Paru aux Etats-Unis en 1976, sous le titre Our blood : Prophecies and Discourses on Sexual Politics, réédité avec une nouvelle préface en 1981, il est pour la première fois traduit et publié en français par les Editions des femmes en 2021.
Ne trouvant plus d'éditeur pour ses textes après la parution de Woman Hating que l'éditeur n'avait pas aimé, quelle idée aussi d'écrire noir sur blanc "les femmes sont violées" !, Andrea Dworkin, qui a quand même besoin de gagner sa vie, et ne veut rien faire d'autre qu'écrire, a alors l'idée de se lancer dans une tournée de conférences pour lire sa prose devant un public universitaire. Elle fait des kilomètres accompagnée de sa chienne berger allemand, et elle parle devant une majorité de femmes qui reconnaissant dans ce qu'elle dit ce qu'elles vivent et affrontent quasi quotidiennement, l'ovationnent, l'attendent en pleurant à la sortie. Cet ouvrage reproduit neuf conférences : c'est du Dworkin, chirurgical, elle dissèque l'oppression à l'os, la construction sociale de la féminité cette impuissance, et de la masculinité cette toute-puissance. C'est puissant, c'est magnifique et c'est une oeuvre d'écrivaine, ce qu'elle voulait être. Cet ouvrage est indispensable pour se constituer une culture féministe. Je vous propose ci-dessous deux extraits de sa prose : un sur les mères, et un sur la crainte qui nous fait toutes nous tenir à carreau.
LES MÈRES
" C'est le premier devoir des mères sous le patriarcat de former des fils héroïques et de faire en sorte que leurs filles soient disposées à s'adapter à ce qui a été décrit à juste titre comme "une demi-vie". Toute femme est censée dénigrer n'importe laquelle de ses pareilles qui dévie des normes acceptées de la féminité, et la plupart le font. Ce qui est remarquable, ce n'est pas que la plupart le font, mais que certaines ne le font pas.

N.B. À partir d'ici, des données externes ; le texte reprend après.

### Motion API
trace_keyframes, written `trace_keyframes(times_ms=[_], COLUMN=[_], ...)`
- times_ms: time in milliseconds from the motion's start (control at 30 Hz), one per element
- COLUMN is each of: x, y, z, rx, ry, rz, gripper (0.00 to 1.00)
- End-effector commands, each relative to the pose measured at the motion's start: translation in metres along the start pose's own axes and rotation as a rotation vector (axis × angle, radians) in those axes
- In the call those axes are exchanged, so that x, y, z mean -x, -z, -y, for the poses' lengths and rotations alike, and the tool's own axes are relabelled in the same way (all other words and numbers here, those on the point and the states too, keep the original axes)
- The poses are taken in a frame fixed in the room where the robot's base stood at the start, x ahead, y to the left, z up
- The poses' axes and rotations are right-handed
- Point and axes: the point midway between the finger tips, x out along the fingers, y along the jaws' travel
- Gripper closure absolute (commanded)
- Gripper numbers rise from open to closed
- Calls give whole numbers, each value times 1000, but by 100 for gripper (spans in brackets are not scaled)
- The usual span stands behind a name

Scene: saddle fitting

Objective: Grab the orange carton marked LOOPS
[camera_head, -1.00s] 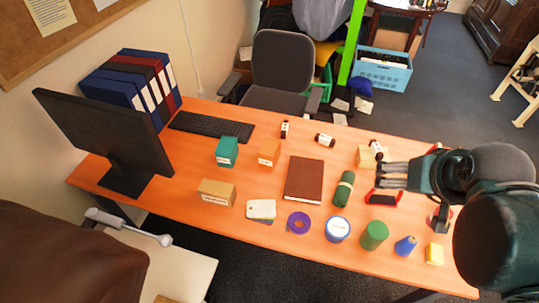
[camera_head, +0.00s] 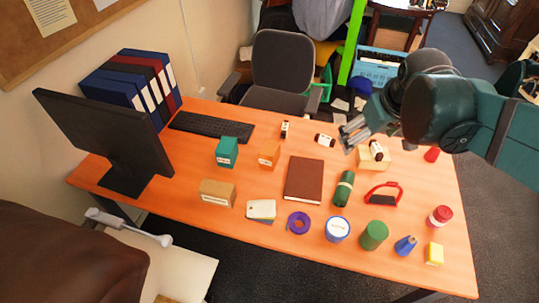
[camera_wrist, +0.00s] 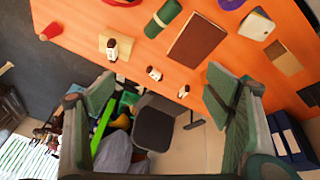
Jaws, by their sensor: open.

La position de la mère, surtout, dans une société suprémaciste masculine, est absolument intenable. Freud, dans encore un autre élan stupéfiant de perspicacité, a affirmé : "Seule la relation avec le fils apporte à la mère une satisfaction illimitée : c'est, d'une manière générale, la plus parfaite et la plus dénuée d'ambivalence de toutes les relations humaines." Le fait est qu'il est bien plus facile pour une femme d'élever un fils qu'une fille. D'abord, on la récompense pour avoir porté un fils -elle atteint par là l'apogée de la réussite possible de sa vie, selon la culture des hommes. On pourrait dire qu'en portant un fils, elle a possédé un phallus pendant neuf mois dans son espace vide, et cela lui assure une approbation qu'elle ne pouvait remporter d'aucune autre façon. On attend d'elle ensuite qu'elle investisse tout le reste de sa vie à entretenir, à nourrir, à soigner et à sacraliser ce fils. Mais le fait est que ce fils bénéficie d'un droit de naissance à l'identité qui, à elle, lui est dénié. Il bénéficie d'un droit à incarner de vraies qualités, à développer des talents, à agir, à devenir -à devenir qui ou ce qu'elle ne pouvait pas devenir. Il est impossible d'imaginer que cette relation ne soit pas saturée d'ambivalence pour la mère, d'ambivalence et de franche amertume. Cette ambivalence, cette amertume, est inhérente à la relation mère-fils parce que le fils finira inévitablement par trahir la mère en devenant un homme -c'est à dire en acceptant son droit de naissance au pouvoir sur et contre elle, et celles de sa sorte. Mais pour la mère, le projet d'élever un fils est le projet le plus gratifiant qu'elle puisse espérer. Elle peut l'observer, en tant qu'enfant, jouer aux jeux qui lui étaient interdits ; elle peut l'investir de ses propres idées, aspirations, ambitions et valeurs -ou tout ce qu'il en reste ; elle peut observer son fils qui est né de sa chair et a été maintenu en vie grâce à son travail et à son dévouement, l'incarner, elle dans le monde. Ainsi, bien que le projet d'élever un fils soit chargé d'ambivalence et mène à une inévitable amertume, il s'agit du seul projet qui permette à une femme d'être -d'être à travers son fils, de vivre à travers son fils.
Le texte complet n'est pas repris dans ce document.